I was surprised to learn that my older brother prays the rosary daily too, but my other siblings are not regular church goers.
My parents were raised Catholic, married in the Catholic Church, and then my father was an atheist and my mother largely lapsed. They married in 1967 so their childhood Catholciism seems completely cut off from anything after that wedding, snd it seems they'd abandoned the new mass and everything with it. We owned no Bible. We never prayed at home. We barely attended mass, maybe not at all after I was 8. But I went to parochial school for grades 1-12 because they believed the education was better, they said. Through grade 4 the Irish nuns at the school taught us basic prayers including the Hail Holy Queen and Memorare, made us memorize the Works of Mercy, Holy Days of Obligation, Ten Commandments, etc. but no book catechism. After gr 5, well, it was the 80s. I was not required to be confirmed. High school was Jonathan Livingston Seagull and Vincent by Don McLean.
For all of the meditation I also had never heard of "mental prayer" being focused on a piece of Scripture or any spiritual reading.
I have the vaguest memory of being in first or second grade and having a procession from classrooms to the convent (maybe a May Crowning?
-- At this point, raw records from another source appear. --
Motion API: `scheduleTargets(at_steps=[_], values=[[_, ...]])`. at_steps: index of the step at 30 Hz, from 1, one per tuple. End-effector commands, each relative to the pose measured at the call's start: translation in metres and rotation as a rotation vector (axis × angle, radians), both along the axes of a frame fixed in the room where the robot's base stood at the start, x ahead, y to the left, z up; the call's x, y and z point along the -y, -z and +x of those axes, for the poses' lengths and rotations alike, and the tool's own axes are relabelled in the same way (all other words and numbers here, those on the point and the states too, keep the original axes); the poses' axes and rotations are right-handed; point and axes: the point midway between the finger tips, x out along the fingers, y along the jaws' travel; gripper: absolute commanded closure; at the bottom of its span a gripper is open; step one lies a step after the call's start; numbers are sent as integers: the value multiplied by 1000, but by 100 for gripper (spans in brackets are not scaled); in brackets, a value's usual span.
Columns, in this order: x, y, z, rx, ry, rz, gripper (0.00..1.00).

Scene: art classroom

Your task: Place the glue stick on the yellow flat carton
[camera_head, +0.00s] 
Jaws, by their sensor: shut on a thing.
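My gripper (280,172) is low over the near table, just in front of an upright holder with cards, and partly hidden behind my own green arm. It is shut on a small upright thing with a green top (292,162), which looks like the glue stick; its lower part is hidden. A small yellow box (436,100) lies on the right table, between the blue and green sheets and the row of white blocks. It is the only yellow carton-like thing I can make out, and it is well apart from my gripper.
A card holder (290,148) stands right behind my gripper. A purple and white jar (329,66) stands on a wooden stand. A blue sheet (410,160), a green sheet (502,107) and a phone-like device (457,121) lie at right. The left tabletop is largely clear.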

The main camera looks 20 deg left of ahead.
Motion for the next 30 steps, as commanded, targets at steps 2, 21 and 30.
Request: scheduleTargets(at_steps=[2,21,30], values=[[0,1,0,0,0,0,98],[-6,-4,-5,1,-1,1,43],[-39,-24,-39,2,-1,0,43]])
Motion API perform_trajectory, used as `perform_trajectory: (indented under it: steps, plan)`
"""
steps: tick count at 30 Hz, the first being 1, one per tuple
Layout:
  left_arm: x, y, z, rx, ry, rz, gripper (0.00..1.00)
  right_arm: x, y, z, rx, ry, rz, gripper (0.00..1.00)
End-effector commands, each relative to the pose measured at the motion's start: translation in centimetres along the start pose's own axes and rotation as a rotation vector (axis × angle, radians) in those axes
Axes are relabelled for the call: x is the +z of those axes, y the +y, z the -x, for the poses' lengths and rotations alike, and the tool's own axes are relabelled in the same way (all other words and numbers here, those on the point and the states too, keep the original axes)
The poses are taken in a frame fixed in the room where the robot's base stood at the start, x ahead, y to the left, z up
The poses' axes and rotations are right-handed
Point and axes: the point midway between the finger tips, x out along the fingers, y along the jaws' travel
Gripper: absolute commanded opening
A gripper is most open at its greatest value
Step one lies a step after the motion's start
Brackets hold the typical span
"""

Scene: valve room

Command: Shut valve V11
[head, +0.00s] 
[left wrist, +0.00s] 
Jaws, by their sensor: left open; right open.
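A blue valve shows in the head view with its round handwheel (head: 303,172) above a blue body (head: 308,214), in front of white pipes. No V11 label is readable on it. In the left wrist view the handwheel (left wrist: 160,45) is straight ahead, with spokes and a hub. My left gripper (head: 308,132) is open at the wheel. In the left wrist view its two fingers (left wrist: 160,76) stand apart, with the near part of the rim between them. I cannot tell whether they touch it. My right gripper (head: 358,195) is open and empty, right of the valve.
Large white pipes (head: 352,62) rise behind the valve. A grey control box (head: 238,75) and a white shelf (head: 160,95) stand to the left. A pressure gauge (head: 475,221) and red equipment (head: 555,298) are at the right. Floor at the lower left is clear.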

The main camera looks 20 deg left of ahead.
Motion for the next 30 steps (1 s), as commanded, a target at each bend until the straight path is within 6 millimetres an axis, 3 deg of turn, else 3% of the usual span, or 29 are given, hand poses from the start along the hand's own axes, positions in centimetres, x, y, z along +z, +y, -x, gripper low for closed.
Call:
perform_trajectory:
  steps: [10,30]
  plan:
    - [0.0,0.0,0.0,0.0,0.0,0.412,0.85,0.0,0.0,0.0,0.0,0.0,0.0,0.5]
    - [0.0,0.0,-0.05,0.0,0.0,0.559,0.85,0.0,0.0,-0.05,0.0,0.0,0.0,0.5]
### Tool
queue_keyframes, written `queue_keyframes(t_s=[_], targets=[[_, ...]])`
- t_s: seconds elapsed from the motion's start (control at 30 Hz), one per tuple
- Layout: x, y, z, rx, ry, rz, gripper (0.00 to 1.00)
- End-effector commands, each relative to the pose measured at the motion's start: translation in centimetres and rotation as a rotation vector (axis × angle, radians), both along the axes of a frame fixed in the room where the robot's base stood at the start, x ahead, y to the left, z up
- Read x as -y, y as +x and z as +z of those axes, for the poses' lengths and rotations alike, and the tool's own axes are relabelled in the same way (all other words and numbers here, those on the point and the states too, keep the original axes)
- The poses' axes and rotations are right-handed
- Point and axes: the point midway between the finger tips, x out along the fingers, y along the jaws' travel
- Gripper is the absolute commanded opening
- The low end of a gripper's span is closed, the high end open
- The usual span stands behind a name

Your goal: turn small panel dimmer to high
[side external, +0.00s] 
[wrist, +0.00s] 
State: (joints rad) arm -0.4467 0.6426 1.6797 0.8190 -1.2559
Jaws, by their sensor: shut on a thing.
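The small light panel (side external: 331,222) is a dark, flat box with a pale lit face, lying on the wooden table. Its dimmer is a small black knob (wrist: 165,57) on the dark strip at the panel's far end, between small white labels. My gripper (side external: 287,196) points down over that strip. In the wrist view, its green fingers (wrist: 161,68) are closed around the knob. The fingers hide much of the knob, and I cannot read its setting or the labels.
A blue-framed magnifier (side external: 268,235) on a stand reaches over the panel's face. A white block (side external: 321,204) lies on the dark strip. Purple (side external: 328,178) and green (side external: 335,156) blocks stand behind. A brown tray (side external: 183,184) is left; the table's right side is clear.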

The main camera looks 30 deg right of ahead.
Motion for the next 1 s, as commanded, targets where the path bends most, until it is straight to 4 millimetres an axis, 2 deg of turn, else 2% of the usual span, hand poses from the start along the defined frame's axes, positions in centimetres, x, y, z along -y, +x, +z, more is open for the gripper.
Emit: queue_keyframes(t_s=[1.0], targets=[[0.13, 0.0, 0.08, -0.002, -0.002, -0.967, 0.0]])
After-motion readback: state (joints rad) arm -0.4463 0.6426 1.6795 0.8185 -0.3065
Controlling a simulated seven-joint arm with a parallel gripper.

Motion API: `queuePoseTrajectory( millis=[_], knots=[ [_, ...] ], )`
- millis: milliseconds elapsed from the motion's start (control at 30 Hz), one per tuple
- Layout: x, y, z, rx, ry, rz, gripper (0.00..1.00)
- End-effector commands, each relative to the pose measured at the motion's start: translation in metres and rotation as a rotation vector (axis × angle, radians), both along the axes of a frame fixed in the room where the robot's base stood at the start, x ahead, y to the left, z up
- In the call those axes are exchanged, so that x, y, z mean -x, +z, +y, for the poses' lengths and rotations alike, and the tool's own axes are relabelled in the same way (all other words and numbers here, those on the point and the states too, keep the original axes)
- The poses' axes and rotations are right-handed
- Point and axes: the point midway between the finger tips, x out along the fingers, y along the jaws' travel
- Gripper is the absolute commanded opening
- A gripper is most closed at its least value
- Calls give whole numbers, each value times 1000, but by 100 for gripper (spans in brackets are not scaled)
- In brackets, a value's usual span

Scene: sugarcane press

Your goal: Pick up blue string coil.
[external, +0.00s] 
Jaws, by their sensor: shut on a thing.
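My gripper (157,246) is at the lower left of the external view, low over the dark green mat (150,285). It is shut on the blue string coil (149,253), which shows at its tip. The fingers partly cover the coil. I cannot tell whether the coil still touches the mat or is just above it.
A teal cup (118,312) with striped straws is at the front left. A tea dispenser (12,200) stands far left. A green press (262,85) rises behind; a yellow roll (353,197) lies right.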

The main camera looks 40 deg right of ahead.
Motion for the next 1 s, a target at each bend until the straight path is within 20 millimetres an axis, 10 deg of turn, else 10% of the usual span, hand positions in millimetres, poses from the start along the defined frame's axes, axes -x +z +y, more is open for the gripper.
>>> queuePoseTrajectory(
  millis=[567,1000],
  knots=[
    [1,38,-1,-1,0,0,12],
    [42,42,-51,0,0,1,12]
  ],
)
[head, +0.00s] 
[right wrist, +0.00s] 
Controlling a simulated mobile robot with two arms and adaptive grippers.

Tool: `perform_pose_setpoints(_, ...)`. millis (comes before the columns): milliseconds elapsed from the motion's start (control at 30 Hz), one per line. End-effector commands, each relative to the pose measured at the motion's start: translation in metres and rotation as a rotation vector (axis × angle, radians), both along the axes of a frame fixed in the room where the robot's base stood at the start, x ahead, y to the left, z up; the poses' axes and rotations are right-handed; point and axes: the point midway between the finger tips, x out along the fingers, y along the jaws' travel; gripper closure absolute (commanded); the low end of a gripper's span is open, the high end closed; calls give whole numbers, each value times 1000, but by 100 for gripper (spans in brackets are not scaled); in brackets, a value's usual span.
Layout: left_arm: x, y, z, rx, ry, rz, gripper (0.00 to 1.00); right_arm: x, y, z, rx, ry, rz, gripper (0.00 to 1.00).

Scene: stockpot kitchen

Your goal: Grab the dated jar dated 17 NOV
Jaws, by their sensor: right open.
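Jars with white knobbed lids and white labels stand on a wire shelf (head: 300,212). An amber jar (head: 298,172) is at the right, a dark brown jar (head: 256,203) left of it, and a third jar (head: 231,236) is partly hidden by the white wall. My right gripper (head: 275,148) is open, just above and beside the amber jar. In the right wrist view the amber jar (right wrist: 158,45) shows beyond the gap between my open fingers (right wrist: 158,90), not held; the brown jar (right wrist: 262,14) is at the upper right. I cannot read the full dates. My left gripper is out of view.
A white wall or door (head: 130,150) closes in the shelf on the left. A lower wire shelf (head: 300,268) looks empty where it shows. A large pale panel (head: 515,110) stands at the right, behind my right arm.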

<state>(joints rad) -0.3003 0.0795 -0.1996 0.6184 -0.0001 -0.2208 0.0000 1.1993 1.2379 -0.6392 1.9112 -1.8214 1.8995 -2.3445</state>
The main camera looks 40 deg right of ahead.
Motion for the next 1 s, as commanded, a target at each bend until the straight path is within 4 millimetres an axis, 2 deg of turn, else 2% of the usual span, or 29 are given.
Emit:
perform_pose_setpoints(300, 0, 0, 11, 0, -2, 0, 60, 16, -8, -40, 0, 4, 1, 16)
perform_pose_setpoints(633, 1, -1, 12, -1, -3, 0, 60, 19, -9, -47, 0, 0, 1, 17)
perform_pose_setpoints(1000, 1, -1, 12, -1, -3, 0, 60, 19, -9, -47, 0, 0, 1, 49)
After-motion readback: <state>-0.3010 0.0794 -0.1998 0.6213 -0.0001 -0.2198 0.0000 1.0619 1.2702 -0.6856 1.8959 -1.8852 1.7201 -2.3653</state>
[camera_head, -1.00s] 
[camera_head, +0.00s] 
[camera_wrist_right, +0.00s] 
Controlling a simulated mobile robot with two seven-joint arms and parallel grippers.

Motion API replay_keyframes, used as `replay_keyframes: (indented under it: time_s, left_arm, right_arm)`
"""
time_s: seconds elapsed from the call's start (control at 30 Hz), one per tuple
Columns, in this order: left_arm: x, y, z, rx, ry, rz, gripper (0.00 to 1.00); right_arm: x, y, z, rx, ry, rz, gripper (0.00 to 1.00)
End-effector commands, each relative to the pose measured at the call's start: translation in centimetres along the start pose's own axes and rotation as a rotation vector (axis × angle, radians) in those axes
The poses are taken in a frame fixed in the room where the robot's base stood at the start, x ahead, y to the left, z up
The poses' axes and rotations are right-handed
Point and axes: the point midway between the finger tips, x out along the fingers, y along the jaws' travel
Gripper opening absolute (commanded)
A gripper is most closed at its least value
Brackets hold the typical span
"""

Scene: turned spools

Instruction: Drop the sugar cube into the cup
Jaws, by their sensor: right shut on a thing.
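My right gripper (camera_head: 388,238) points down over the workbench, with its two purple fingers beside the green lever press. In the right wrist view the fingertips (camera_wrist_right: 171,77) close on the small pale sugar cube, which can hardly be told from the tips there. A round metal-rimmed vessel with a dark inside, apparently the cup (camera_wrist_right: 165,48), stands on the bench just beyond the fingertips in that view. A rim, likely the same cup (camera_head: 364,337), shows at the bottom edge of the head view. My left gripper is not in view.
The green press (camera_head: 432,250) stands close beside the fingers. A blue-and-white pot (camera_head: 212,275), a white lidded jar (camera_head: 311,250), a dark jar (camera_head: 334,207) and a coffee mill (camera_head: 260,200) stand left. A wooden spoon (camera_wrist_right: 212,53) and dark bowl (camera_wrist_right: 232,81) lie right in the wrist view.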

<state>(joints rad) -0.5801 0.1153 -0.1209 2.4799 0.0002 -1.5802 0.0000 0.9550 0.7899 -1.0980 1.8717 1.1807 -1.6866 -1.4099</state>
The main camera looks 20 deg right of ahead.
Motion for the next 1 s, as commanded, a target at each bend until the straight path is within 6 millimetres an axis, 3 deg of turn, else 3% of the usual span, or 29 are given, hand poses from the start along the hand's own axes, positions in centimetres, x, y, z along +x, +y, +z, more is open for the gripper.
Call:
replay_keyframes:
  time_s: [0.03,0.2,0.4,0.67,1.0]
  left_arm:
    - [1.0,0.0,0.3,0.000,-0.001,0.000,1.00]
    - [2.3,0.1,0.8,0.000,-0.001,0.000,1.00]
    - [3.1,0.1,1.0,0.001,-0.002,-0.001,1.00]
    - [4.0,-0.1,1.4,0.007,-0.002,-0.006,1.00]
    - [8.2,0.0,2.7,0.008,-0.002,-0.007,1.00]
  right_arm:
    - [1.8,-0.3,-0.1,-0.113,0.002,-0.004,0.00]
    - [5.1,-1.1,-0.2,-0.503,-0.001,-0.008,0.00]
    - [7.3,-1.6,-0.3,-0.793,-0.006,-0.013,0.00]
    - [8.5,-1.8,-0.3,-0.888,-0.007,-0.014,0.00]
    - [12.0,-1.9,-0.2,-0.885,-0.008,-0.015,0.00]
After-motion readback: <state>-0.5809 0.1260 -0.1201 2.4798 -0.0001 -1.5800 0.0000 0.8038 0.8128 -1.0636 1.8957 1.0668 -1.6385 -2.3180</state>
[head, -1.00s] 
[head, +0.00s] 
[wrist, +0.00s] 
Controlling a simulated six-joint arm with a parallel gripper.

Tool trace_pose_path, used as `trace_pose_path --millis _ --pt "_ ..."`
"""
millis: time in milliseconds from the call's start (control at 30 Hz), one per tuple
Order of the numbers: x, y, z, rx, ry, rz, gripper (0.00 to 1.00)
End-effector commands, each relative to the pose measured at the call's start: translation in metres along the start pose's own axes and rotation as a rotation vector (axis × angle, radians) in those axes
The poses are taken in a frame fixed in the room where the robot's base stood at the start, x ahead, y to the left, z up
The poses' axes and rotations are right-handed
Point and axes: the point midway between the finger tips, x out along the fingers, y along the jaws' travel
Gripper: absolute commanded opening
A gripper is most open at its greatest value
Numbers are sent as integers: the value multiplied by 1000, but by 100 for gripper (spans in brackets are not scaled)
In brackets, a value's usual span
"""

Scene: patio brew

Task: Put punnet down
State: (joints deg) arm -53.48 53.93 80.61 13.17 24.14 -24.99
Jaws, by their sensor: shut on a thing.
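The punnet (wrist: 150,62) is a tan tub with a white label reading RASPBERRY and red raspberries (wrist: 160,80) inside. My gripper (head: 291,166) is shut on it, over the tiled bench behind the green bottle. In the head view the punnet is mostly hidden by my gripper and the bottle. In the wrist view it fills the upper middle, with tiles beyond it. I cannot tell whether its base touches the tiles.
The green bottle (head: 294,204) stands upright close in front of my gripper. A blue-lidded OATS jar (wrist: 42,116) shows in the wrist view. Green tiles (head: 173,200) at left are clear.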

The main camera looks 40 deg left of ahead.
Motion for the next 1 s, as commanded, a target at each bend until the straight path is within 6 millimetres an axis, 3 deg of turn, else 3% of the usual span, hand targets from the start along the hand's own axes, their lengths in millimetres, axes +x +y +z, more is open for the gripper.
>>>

In 1978?) while saying something, but i was quite tiny, and I remember how I couldn't hear and didn't know what we were supposed to be doing.
I am positive I was taught no formal prayers after grade 4. It was when I decided to complete my intitation sacraments as a married woman and started attending a parish run by an order that I first learned the prayer of St. Michael and about any devotions. Until then I had known nothing about Fatima (including the original miracle of the Sun--I never heard of it in school), knew no-one who regularly prayed aloud with their family, or even knew anyone who said a prayer before eating.
When my second child was born (2008) the Holy Spirit led me to a group of Catholic moms. From them I learned the Divine Mercy Chaplet (i didn't even know what a Chaplet was), met people who went to adoration, lay women who went in religious retreats, and heard of Bible studies for Catholics.